题解 | #牛牛的单链表求和#

#include <stdio.h>
#include<malloc.h>

struct Node {
    int val;
    struct Node* next;
};

//大框架先创建
struct Node* createNode(int val) {
    struct Node* p = NULL;
    p = (struct Node*)malloc(sizeof(struct Node));
    if (p == NULL) {
        printf("创建失败！\n");
        return NULL;
    }
    p->val = val; //f赋值
    p->next = NULL;
    return p;
}


//在插入数据
void insertNode(struct Node* q, int val) {
    struct Node* p;
    p = (struct Node*)malloc(sizeof(struct Node));
    if (p == NULL) {
        printf("创建失败！
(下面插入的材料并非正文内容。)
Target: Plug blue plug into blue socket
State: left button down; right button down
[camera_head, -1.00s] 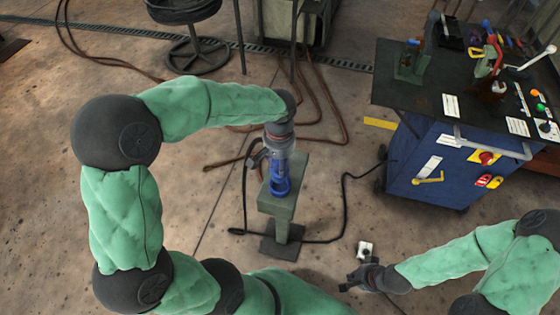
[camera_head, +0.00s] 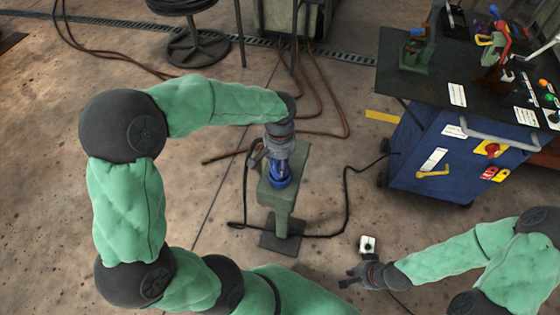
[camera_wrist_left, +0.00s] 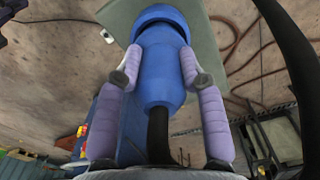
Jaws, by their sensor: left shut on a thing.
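My left gripper (camera_head: 281,168) points down over a grey-green stand (camera_head: 283,197). In the left wrist view, its two fingers (camera_wrist_left: 162,75) are shut on the blue plug (camera_wrist_left: 163,75) from both sides. A black cable runs from the plug's near end. Beyond the plug is a wider blue collar (camera_wrist_left: 162,14), in line with it, in front of the stand's plate (camera_wrist_left: 217,35); it looks like the blue socket. I cannot tell how deep the plug sits in it. In the head view, blue shows below the gripper at the stand. My right gripper (camera_head: 348,277) is low at the right, away from the stand; its finger opening is unclear.
A blue cabinet (camera_head: 447,165) with a dark tabletop (camera_head: 440,78) stands at the right, tools on it. A small white box (camera_head: 367,245) is near my right gripper. Cables and hoses lie on the floor around the stand. A stool (camera_head: 199,47) is at the back.

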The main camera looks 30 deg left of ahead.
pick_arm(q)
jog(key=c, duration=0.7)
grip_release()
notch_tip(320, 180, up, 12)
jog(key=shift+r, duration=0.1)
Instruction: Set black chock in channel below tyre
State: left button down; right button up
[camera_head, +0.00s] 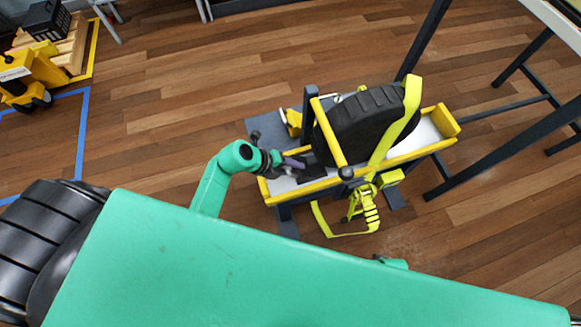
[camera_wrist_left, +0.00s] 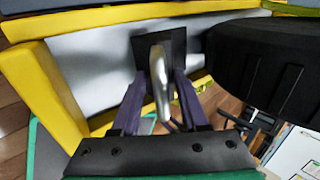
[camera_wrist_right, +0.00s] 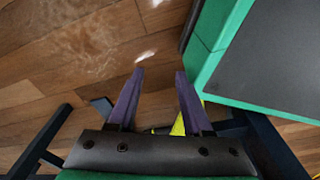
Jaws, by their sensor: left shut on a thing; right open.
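The black tyre (camera_head: 362,125) stands in the white-floored channel (camera_head: 283,185) with yellow rails; the tyre also shows at the right of the left wrist view (camera_wrist_left: 262,68). My left gripper (camera_head: 300,163) is over the channel's left end, left of the tyre. It is shut on the metal handle of the black chock (camera_wrist_left: 176,45), whose dark body shows beside the tyre in the head view (camera_head: 316,172). A gap shows between chock and tyre in the left wrist view. I cannot tell if the chock touches the channel floor. My right gripper (camera_wrist_right: 158,76) is open and empty above wooden floor.
A yellow strap (camera_head: 407,112) runs over the tyre to a ratchet (camera_head: 367,203) at the stand's front. A yellow upright bar (camera_head: 328,132) rises beside the tyre. A dark-legged table (camera_head: 520,70) stands right. A yellow vehicle (camera_head: 22,72) is far left. Floor between is clear.

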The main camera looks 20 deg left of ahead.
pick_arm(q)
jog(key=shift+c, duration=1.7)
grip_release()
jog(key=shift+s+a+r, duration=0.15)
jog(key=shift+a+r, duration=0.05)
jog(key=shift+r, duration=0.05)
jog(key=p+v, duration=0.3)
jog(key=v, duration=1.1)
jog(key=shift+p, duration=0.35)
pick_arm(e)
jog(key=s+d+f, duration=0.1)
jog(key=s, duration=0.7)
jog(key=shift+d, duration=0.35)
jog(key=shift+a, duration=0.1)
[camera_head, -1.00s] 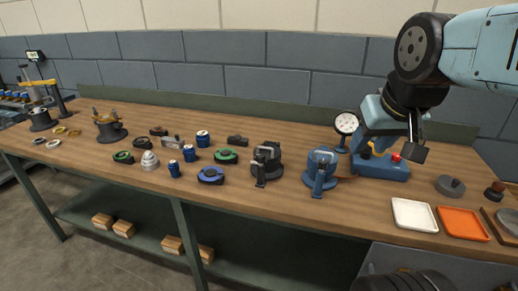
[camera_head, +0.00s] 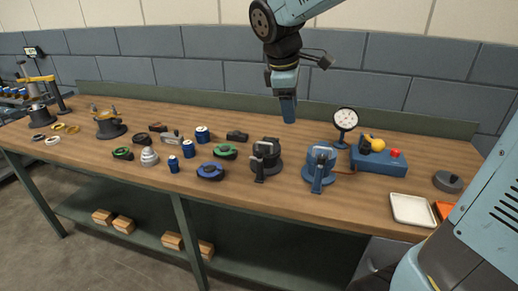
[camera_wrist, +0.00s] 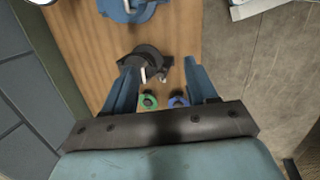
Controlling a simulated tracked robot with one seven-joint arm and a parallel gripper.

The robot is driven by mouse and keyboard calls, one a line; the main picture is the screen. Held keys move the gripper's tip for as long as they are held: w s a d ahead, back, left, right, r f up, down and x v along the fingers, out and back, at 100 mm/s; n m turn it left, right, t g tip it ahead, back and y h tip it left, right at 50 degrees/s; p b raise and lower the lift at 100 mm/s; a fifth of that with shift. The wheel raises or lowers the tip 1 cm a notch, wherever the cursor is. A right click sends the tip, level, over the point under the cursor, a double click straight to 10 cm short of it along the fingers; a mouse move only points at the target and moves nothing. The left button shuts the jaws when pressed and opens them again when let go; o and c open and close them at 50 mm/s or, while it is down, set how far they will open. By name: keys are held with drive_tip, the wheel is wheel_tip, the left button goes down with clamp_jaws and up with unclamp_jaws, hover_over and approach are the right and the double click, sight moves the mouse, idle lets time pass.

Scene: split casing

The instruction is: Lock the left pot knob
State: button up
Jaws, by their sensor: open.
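A black pot-like casing (camera_head: 266,152) stands on the bench, left of a similar blue one (camera_head: 320,158). Each has a clamp-like bar or lever at its front; I cannot tell a knob from it or its lock state. In the wrist view the black casing (camera_wrist: 147,58) lies beyond my fingertips, nearer the left finger, and part of the blue casing (camera_wrist: 125,8) shows at the top edge. My gripper (camera_head: 288,118) hangs above the back of the bench, above and slightly right of the black casing. In the wrist view its fingers (camera_wrist: 162,67) are wide apart, with nothing between them.
A green-ringed part (camera_head: 225,151) and a blue-ringed part (camera_head: 211,172) lie left of the black casing. A dial gauge (camera_head: 346,120) and a blue box with a red button (camera_head: 380,160) stand right. A white tray (camera_head: 412,210) is at the front right.

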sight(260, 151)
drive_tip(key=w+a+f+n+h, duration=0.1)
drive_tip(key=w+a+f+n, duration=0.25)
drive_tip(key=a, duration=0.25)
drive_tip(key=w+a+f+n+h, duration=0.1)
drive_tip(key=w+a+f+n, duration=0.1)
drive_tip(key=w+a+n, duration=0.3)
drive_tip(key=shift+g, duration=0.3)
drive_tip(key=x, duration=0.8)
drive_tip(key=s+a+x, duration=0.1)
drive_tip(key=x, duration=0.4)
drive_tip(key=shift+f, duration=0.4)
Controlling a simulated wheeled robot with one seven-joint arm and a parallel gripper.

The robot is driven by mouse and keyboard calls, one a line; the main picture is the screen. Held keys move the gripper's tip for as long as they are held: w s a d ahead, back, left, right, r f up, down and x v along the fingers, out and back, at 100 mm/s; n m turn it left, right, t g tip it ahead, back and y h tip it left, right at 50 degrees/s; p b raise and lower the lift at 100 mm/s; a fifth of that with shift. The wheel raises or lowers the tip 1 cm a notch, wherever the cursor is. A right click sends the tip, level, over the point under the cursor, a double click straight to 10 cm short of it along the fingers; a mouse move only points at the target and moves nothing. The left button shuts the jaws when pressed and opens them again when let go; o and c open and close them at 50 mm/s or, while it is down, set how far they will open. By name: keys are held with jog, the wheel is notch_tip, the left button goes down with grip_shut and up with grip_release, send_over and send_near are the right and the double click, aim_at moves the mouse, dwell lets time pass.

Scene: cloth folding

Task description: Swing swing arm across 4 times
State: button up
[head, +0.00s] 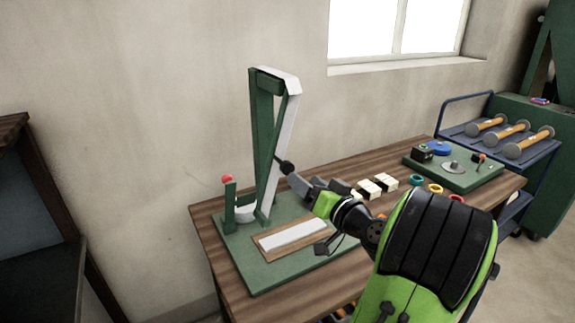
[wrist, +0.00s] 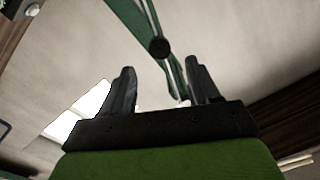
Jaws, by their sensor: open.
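A green stand (head: 263,110) rises from a green base plate (head: 272,277) on the wooden table. A long green-and-white swing arm (head: 281,140) hangs slanted from its top, its lower end towards the left near a white cup-like part (head: 245,213). A black round knob (head: 284,167) sticks out from the swing arm. In the wrist view, the knob (wrist: 160,47) is ahead of my gripper, between the line of its two fingers. My gripper (head: 300,183) is open; in the wrist view its fingers (wrist: 160,85) stand apart with nothing clearly held between them.
A short green post with a red ball (head: 227,180) stands left of the stand. A wood-framed white strip (head: 292,235) lies in front on the base plate. Black-and-white blocks (head: 377,186), coloured rings (head: 435,188) and another green board (head: 455,168) are to the right.

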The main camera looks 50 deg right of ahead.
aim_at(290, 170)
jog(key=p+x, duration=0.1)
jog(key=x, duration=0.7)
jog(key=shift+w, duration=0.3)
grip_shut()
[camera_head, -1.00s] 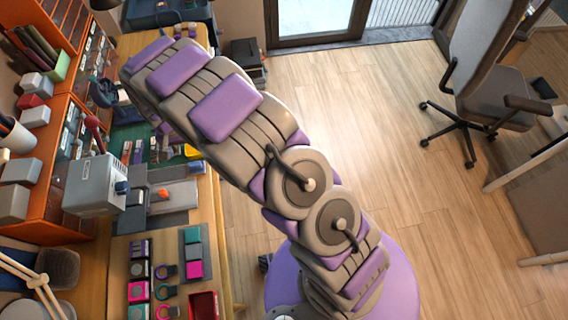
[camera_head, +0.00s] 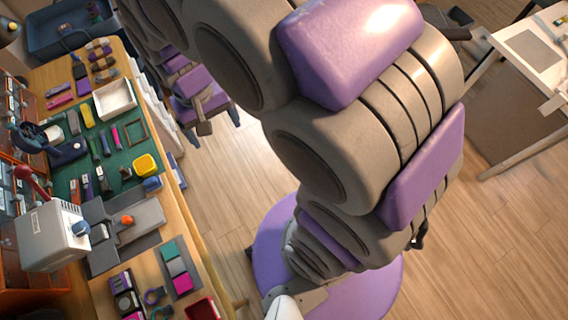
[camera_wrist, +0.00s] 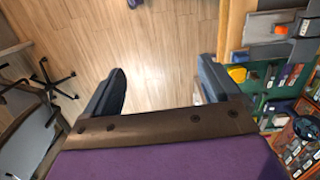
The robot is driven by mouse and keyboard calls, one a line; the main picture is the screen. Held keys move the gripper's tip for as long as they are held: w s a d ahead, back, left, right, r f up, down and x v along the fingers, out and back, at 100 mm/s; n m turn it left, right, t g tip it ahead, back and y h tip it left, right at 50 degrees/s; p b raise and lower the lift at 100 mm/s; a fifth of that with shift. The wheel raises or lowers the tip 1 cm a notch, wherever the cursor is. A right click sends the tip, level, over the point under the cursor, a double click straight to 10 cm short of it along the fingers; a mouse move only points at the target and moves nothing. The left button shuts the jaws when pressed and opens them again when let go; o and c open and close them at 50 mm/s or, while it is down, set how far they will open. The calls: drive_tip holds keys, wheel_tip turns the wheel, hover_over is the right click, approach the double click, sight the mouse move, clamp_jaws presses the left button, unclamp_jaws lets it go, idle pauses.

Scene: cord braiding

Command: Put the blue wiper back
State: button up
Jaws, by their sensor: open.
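My gripper (camera_wrist: 162,70) is open in the wrist view, with its two dark fingers wide apart and only wooden floor between them. A small blue block (camera_head: 152,184) lies at the right edge of the green mat (camera_head: 120,174) in the head view, beside a yellow block (camera_head: 146,165). I cannot tell whether this block is the blue wiper. My arm fills the middle of the head view and hides part of the floor.
The wooden bench (camera_head: 190,235) runs along the left. It carries a grey machine (camera_head: 52,236), a white tray (camera_head: 115,99), small tools and colored blocks. A blue bin (camera_head: 65,32) stands at the back left. An office chair (camera_wrist: 45,85) stands left in the wrist view. Floor between is clear.

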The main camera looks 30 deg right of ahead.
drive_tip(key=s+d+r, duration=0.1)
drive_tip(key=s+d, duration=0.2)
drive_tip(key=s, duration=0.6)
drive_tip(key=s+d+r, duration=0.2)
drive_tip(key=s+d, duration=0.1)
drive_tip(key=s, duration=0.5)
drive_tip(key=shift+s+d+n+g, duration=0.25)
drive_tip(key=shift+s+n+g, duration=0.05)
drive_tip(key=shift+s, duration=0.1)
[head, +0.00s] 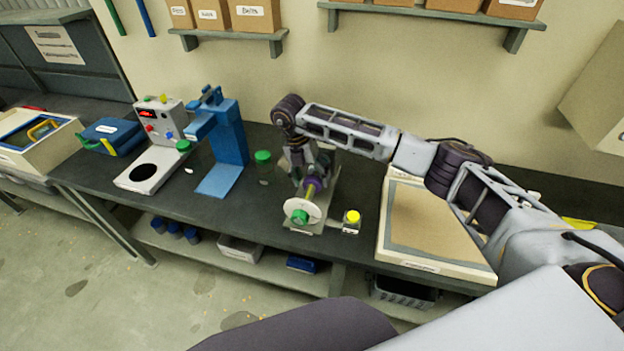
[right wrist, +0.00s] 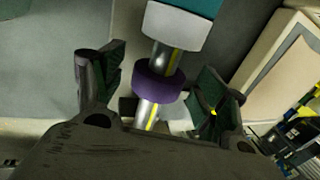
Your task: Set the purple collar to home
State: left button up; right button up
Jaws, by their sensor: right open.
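The purple collar (head: 314,186) sits on a shaft of a bench-top machine, behind a white disc (head: 303,210) with a green hub (head: 299,217). In the right wrist view the purple collar (right wrist: 159,84) rings a metal shaft with a yellow stripe (right wrist: 149,112). A white cylindrical part (right wrist: 176,28) is further along that shaft, with a clear gap to the collar. My right gripper (head: 309,176) is over the shaft. It is open, with one finger on each side of the collar (right wrist: 160,68) and visible gaps. My left gripper is out of view.
A small box with a yellow button (head: 352,217) stands right of the machine. A green-capped jar (head: 263,158) and a blue press (head: 229,140) stand left. A framed tan board (head: 428,220) lies to the right. A shelf with boxes (head: 228,34) hangs above.

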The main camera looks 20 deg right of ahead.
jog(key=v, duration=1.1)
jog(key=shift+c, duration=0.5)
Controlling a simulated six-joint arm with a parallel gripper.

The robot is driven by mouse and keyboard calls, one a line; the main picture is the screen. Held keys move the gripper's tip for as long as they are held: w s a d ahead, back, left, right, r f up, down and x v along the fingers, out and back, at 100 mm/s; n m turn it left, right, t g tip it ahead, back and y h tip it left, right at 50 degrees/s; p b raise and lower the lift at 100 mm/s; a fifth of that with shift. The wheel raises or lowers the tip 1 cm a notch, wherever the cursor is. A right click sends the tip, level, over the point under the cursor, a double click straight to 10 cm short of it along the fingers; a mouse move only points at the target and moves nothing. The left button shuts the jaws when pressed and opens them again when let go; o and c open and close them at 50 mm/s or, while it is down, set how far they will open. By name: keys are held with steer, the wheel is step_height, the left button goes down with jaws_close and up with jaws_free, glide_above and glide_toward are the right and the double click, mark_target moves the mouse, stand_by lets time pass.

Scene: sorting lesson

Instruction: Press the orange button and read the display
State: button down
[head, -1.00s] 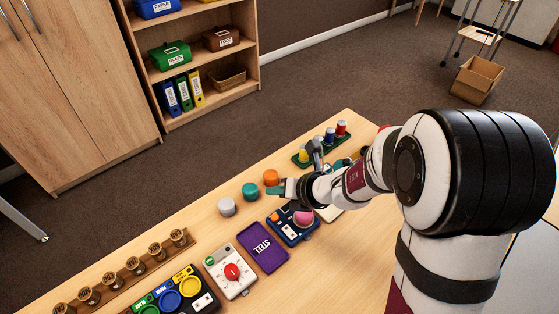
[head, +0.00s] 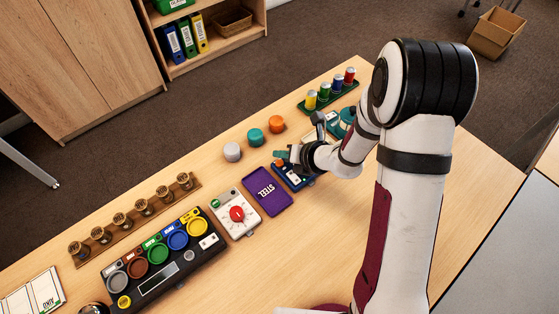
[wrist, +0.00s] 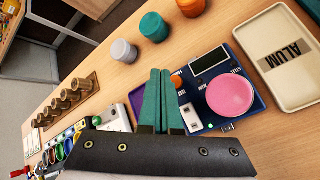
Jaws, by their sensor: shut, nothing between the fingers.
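A blue device (wrist: 244,117) shows in the wrist view with a small orange button (wrist: 177,82), a dark display (wrist: 208,61) and a round pink disc (wrist: 230,95). I can read no figures on the display. In the head view the device (head: 291,180) is partly hidden by my arm. My gripper (wrist: 160,72) has its teal fingers together and empty. In the wrist view they overlap the device's left side, just left of the orange button. I cannot tell whether they touch it. In the head view my gripper (head: 279,155) is at the device's far edge.
Grey (head: 232,152), teal (head: 256,138) and orange (head: 277,124) cylinders stand behind the device. A purple STEEL tray (head: 266,191) and a white box with a red dial (head: 237,214) are left of it. An ALUM tray (wrist: 302,88) lies to its right.

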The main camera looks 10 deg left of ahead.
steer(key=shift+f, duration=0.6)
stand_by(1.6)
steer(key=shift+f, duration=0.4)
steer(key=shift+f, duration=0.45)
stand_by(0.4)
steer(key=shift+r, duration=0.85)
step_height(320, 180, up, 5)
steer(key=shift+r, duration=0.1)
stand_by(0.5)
\n");
        return ;
    }
    p->val = val;
    p->next = q->next;
    q->next = p;
}

 //在打印结果
void printfNode(struct Node* h) {
    struct Node* p=h;   //参照昨天的单链表
    int sum = 0;
    while (p ->next!= NULL) {   //原本这里写了p!=NULL只过了八个用例
        sum = sum + p->val;
        p = p->next;
    }
    printf("%d", sum);
}


int main() {
    int n, i;
    scanf("%d", &n);
    int* arr = (int*)malloc(sizeof(int) * n);
    struct Node* head = createNode(0); //创建链表
    struct Node* p = head;

    for (i = 0; i < n; i++)
        scanf("%d", &arr[i]);

    head->val = arr[0];
    for (i = 1; i <= n; i++) {
        insertNode(p, arr[i]);
        p = p->next;
    }
    printfNode(head);

    free(p);
    return 0;
}